## Stated goal
Output the records exactly. Include every line.
+ + + +
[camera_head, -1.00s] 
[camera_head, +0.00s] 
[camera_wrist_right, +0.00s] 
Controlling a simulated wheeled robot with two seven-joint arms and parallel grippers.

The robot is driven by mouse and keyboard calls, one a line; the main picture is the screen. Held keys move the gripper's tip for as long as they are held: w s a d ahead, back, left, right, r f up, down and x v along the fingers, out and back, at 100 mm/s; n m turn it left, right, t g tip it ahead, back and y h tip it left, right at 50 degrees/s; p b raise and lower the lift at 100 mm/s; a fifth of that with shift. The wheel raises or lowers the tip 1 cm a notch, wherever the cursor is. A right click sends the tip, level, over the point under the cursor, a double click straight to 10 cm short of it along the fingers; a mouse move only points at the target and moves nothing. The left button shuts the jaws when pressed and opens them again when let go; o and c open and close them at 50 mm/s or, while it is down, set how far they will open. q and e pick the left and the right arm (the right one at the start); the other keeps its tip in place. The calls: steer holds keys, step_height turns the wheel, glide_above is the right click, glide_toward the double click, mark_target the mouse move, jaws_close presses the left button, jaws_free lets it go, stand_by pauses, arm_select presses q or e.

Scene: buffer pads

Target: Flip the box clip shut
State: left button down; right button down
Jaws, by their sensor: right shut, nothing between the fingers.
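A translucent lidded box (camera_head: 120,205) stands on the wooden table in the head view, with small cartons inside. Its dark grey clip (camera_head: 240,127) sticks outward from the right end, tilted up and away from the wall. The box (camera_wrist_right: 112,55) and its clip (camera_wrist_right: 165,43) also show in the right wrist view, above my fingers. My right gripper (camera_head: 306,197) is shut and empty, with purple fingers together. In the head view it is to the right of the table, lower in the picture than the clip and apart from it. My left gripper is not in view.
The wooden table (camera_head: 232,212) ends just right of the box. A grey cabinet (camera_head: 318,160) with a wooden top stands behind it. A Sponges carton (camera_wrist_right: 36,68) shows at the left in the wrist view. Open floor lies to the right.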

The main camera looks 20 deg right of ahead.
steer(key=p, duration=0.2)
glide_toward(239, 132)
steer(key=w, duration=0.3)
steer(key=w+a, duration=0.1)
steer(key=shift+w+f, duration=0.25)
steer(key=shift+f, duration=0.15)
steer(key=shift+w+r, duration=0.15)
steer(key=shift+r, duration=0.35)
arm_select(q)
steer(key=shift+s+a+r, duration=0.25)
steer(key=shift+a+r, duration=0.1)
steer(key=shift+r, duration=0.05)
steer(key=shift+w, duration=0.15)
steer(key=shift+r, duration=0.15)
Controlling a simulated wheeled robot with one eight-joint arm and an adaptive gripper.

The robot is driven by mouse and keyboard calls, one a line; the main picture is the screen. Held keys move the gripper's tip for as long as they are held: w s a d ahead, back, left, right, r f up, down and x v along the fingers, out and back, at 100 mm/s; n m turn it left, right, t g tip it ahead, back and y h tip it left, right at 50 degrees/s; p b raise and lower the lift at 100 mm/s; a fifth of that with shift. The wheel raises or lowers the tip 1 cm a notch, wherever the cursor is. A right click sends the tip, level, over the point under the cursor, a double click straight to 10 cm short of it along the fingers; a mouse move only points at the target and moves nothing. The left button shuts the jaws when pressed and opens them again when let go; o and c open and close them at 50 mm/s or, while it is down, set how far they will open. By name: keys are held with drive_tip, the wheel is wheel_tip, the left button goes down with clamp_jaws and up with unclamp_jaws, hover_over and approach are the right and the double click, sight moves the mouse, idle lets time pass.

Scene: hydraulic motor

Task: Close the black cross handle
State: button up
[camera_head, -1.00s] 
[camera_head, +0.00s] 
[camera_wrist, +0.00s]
+ + + +
## The output
[camera_head, -1.00s] 
[camera_head, +0.00s] 
[camera_wrist_right, +0.00s] 
Controlling a simulated wheeled robot with two seven-joint arms and parallel grippers.

The robot is driven by mouse and keyboard calls, one a line; the main picture is the screen. Held keys move the gripper's tip for as long as they are held: w s a d ahead, back, left, right, r f up, down and x v along the fingers, out and back, at 100 mm/s; n m turn it left, right, t g tip it ahead, back and y h tip it left, right at 50 degrees/s; p b raise and lower the lift at 100 mm/s; a fifth of that with shift. The wheel raises or lowers the tip 1 cm a notch, wherever the cursor is. A right click sends the tip, level, over the point under the cursor, a double click straight to 10 cm short of it along the fingers; a mouse move only points at the target and moves nothing. The left button shuts the jaws when pressed and opens them again when let go; o and c open and close them at 50 mm/s or, while it is down, set how far they will open. q and e pick the left and the right arm (the right one at the start); the other keeps its tip in place. The calls: steer holds keys, step_height turns the wheel, glide_above is the right click, glide_toward the double click, mark_target the mouse move, jaws_close presses the left button, jaws_free lets it go, stand_by pauses, arm_select presses q or e.

Scene: buffer pads

Target: Flip the box clip shut
State: left button down; right button down
Jaws, by their sensor: right shut, nothing between the fingers.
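A translucent lidded box (camera_head: 120,205) stands on the wooden table in the head view, with small cartons inside. Its dark grey clip (camera_head: 240,127) sticks outward from the right end, tilted up and away from the wall. The box (camera_wrist_right: 112,55) and its clip (camera_wrist_right: 165,43) also show in the right wrist view, above my fingers. My right gripper (camera_head: 306,197) is shut and empty, with purple fingers together. In the head view it is to the right of the table, lower in the picture than the clip and apart from it. My left gripper is not in view.
The wooden table (camera_head: 232,212) ends just right of the box. A grey cabinet (camera_head: 318,160) with a wooden top stands behind it. A Sponges carton (camera_wrist_right: 36,68) shows at the left in the wrist view. Open floor lies to the right.

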The main camera looks 20 deg right of ahead.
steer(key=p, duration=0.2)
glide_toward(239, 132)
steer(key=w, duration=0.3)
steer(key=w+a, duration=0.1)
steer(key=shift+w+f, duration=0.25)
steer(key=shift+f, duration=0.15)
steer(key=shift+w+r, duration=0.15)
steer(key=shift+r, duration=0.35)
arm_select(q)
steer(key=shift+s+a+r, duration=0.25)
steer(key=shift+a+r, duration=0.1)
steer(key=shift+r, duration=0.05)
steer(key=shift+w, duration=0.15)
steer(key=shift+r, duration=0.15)
Controlling a simulated wheeled robot with one eight-joint arm and an adaptive gripper.

The robot is driven by mouse and keyboard calls, one a line; the main picture is the screen. Held keys move the gripper's tip for as long as they are held: w s a d ahead, back, left, right, r f up, down and x v along the fingers, out and back, at 100 mm/s; n m turn it left, right, t g tip it ahead, back and y h tip it left, right at 50 degrees/s; p b raise and lower the lift at 100 mm/s; a fifth of that with shift. The wheel raises or lowers the tip 1 cm a notch, wherever the cursor is. A right click sends the tip, level, over the point under the cursor, a double click straight to 10 cm short of it along the fingers; a mouse move only points at the target and moves nothing. The left button shuts the jaws when pressed and opens them again when let go; o and c open and close them at 50 mm/s or, while it is down, set how far they will open. By name: keys are held with drive_tip, the wheel is wheel_tip, the left button goes down with clamp_jaws and up with unclamp_jaws, hover_over and approach are the right and the double click, sight moves the mouse, idle lets time pass.

Scene: hydraulic motor

Task: Close the black cross handle
State: button up
[camera_head, -1.00s] 
[camera_head, +0.00s] 
[camera_wrist, +0.00s]

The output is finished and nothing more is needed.